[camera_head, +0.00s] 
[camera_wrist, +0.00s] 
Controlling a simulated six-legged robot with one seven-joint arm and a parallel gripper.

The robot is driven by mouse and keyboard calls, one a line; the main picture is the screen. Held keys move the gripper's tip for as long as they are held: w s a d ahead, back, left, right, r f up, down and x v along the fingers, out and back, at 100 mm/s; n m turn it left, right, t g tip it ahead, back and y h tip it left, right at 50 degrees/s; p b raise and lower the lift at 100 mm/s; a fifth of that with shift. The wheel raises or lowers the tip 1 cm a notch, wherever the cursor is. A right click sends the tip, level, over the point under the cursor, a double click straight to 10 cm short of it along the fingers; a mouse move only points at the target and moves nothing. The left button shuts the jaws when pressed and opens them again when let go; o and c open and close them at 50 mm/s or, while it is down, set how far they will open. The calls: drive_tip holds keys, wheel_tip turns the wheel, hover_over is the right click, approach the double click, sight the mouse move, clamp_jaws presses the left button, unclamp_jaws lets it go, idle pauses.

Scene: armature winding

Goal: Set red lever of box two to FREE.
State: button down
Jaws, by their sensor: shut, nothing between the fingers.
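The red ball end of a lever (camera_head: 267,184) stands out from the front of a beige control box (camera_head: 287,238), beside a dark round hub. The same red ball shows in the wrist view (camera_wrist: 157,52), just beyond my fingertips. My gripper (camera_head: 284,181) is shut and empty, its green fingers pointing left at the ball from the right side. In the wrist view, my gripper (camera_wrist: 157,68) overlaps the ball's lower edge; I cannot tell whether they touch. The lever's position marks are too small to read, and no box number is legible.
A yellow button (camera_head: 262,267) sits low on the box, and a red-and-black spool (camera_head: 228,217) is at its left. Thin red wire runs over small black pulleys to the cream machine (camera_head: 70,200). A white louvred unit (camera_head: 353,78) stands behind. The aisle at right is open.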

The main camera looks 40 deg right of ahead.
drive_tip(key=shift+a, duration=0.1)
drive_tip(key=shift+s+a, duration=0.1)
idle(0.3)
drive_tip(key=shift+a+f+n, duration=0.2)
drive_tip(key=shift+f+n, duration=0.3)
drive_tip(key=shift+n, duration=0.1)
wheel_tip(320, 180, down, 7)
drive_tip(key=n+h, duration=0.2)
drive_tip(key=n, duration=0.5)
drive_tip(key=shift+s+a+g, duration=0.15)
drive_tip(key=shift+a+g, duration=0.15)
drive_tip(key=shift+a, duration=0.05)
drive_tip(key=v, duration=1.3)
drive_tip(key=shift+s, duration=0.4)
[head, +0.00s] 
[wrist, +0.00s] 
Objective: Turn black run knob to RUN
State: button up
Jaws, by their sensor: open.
◆ ◆ ◆
_Goal of the exercise_: Copy out every line of the material above that mentions the word "with".

_Answer to the task_:
Controlling a simulated six-legged robot with one seven-joint arm and a parallel gripper.
The robot is driven by mouse and keyboard calls, one a line; the main picture is the screen. Held keys move the gripper's tip for as long as they are held: w s a d ahead, back, left, right, r f up, down and x v along the fingers, out and back, at 100 mm/s; n m turn it left, right, t g tip it ahead, back and y h tip it left, right at 50 degrees/s; p b raise and lower the lift at 100 mm/s; a fifth of that with shift. The wheel raises or lowers the tip 1 cm a notch, wherever the cursor is. A right click sends the tip, level, over the point under the cursor, a double click straight to 10 cm short of it along the fingers; a mouse move only points at the target and moves nothing. The left button shuts the jaws when pressed and opens them again when let go; o and c open and close them at 50 mm/s or, while it is down, set how far they will open. The calls: drive_tip holds keys, wheel_tip turns the wheel, hover_over is the right click, approach the double click, sight the mouse move, clamp_jaws presses the left button, unclamp_jaws lets it go, idle pauses.

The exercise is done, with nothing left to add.